The following excerpt from the article “Halachot of Kiddush, HaMotzi and Havdalah, printed by The Jewish Orthodox Feminist Alliance (JOFA), illustrates how women and men are equally obligated to participate in the commandments of Kiddush (the blessing over the wine) and HaMotzi (the blessing over the bread), while exploring the degree of obligation for women in Havdallah (the closing ceremony of Shabbat). This article is particularly useful for women with a basic knowledge of Jewish law who are looking to understand their role in these rituals. It is found in the manual “The Orthodox Jewish Woman and Ritual: Options and Opportunities – Shabbat,” which can be viewed in full at the bottom of this post. JOFA is the leading organization advancing social change around gender issues in the Orthodox Jewish community.

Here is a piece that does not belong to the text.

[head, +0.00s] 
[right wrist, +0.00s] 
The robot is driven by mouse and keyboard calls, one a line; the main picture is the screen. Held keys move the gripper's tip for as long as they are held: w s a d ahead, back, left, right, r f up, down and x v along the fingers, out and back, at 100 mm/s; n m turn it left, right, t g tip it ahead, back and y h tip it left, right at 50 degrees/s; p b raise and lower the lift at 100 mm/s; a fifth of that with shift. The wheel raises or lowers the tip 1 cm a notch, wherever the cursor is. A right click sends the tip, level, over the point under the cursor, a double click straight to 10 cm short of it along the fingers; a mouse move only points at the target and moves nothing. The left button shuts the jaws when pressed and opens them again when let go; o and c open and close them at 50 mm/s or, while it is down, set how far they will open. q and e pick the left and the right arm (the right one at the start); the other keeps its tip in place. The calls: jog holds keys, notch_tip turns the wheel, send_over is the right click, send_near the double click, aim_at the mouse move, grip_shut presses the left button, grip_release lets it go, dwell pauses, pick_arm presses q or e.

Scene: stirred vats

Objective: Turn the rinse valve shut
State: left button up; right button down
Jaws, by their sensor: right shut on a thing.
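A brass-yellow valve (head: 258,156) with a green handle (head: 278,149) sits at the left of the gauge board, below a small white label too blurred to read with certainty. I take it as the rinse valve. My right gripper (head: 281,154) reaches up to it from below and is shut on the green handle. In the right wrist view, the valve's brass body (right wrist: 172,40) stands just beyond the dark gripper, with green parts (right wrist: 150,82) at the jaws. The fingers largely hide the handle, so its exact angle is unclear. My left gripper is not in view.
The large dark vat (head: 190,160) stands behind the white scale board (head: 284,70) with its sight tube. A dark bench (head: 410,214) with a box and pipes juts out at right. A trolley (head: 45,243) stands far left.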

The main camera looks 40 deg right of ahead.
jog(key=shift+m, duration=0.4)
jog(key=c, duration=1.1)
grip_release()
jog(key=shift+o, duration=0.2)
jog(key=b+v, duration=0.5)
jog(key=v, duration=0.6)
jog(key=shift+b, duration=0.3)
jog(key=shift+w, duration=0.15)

Halachot of Kiddush, HaMotzi and Havdalah
On Shabbat, we mark time with rituals which serve as points of entry and reminders of the holiness of the day. The following is a brief outline of the halachic aspects of women’s participation in the rituals of kiddush, hamotzi, and havdalah.

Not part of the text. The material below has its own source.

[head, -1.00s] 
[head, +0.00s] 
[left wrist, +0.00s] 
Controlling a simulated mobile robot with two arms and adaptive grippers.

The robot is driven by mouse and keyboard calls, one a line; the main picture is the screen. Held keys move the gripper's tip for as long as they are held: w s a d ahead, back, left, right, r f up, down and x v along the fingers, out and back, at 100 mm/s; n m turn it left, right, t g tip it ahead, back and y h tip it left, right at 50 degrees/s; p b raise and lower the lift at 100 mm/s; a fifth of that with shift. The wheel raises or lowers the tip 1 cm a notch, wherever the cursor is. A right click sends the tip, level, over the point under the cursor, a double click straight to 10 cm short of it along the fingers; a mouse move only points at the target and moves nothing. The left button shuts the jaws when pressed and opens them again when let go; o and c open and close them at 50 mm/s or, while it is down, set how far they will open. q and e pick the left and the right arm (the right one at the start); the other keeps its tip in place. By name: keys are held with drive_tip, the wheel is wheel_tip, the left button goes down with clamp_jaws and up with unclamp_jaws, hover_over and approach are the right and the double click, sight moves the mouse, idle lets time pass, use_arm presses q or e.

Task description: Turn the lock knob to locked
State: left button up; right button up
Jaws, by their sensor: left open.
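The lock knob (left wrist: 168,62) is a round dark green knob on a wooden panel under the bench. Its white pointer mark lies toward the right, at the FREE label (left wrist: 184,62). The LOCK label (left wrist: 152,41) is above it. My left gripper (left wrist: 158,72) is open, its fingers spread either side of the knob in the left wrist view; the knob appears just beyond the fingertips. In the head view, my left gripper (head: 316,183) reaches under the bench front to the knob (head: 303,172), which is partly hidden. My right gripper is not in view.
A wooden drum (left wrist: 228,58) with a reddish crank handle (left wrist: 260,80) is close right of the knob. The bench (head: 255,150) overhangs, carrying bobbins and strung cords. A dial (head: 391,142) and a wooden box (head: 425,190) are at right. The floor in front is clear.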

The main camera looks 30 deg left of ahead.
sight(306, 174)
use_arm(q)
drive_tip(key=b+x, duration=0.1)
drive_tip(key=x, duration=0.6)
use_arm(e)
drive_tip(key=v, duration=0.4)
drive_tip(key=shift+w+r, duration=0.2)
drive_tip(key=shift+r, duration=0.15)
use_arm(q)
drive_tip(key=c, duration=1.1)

Traditionally, the ritual of kiddush has been reserved for men. The man was viewed as the head of the household, and thus recited kiddush for the female members of his household. However, if we investigate the laws of kiddush, we find that women’s obligation to recite the kiddush is equivalent to that of men. The Talmud in Brachot 20b lays down the rule that just as women are obligated to refrain from work on Shabbat, so too are they obligated to observe the positive commandments of Shabbat. Thus, even though the mitzvah of kiddush is a time bound commandment (mitzvat aseh shehazman grama) and women would normally be exempt, in the case of Shabbat they are obligated in this mitzvah. As men and women are equally obligated to hear kiddush, a woman may recite kiddush for a man. Despite the fact that it is halachically permissible for a woman to recite the kiddush for a man,this is not commonly practiced in Modern Orthodox homes. This is due to the fact that we still cling to the stereotype of the man as the head of the household, and the image of the man reciting kiddush is part of our normative experience of Shabbat. While it is important for men and women to retain separate roles within a household, we need be certain that men and women are equally viewed as the baalei habayit (heads of the household). Thus a man should not consistently sit at the head of the table with the woman on the side, and the recitation of the kiddush can be equally shared between men and women.

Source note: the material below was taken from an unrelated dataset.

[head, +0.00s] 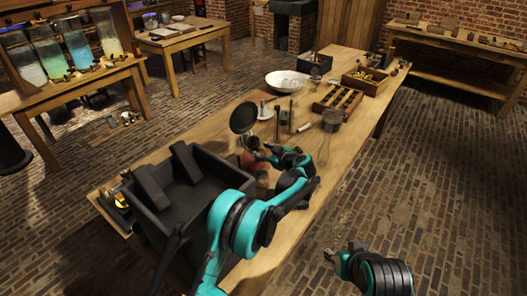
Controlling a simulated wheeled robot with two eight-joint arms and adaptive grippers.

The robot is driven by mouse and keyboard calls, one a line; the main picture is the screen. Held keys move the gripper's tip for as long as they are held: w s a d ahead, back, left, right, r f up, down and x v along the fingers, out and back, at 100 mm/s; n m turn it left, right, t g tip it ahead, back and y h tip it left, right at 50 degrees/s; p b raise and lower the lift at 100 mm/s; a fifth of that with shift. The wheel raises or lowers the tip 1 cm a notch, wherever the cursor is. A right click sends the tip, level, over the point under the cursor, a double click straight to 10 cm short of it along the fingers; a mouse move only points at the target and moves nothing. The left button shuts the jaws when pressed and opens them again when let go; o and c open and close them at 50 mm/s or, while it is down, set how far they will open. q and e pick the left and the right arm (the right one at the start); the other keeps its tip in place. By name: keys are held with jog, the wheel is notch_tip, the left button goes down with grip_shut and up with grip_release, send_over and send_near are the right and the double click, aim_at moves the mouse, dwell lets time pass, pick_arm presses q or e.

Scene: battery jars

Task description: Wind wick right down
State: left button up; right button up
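A small dark and reddish object (249,161), possibly the lamp with the wick, stands on the long wooden table beside the black bin. My left gripper (265,149) is right at it, partly covering it. Whether the fingers touch or close on any part of it is too small to tell. No wick or winding knob can be made out. My right gripper (341,252) is low in the picture, over the floor beyond the table's right edge and away from the table things. Its fingers are too small and dark to read.
A black bin (217,168) fills the table's near left. A round dark disc (243,118) stands just behind the reddish object. A wire whisk-like thing (329,128), a slotted wooden tray (337,101) and a white bowl (286,81) are farther back. The table's right edge (350,165) is clear.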

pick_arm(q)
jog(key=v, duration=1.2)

The halachic logic of hamotzi is very similar to that of kiddush. Women are obligated in the positive commandment to partake of the lechem mishneh, the two loaves which recall the double portion of manna the Jews received for Shabbat in the desert (Ramban on Shabbat 117b). Being that the obligation of a woman is equivalent to that of a man, a woman may recite the hamotzi for a man. Rabeynu Tam (Sefer Hayashar 70d) gives another reason why women are obligated in lechem mishneh – women as well as men benefited from the miracle of the manna. In Modern Orthodox homes it has become increasingly more common for women to recite the hamotzi at the Shabbat table, most likely because this does not offend our traditional sensibilities as to who is the head of the household in the same way that a woman reciting kiddush would. Before hamotzi comes to be known as a “women’s” mitzvah, and kiddush is left to retain its status as a “men’s” mitzvah, we should consider alternating these two responsibilities within our homes.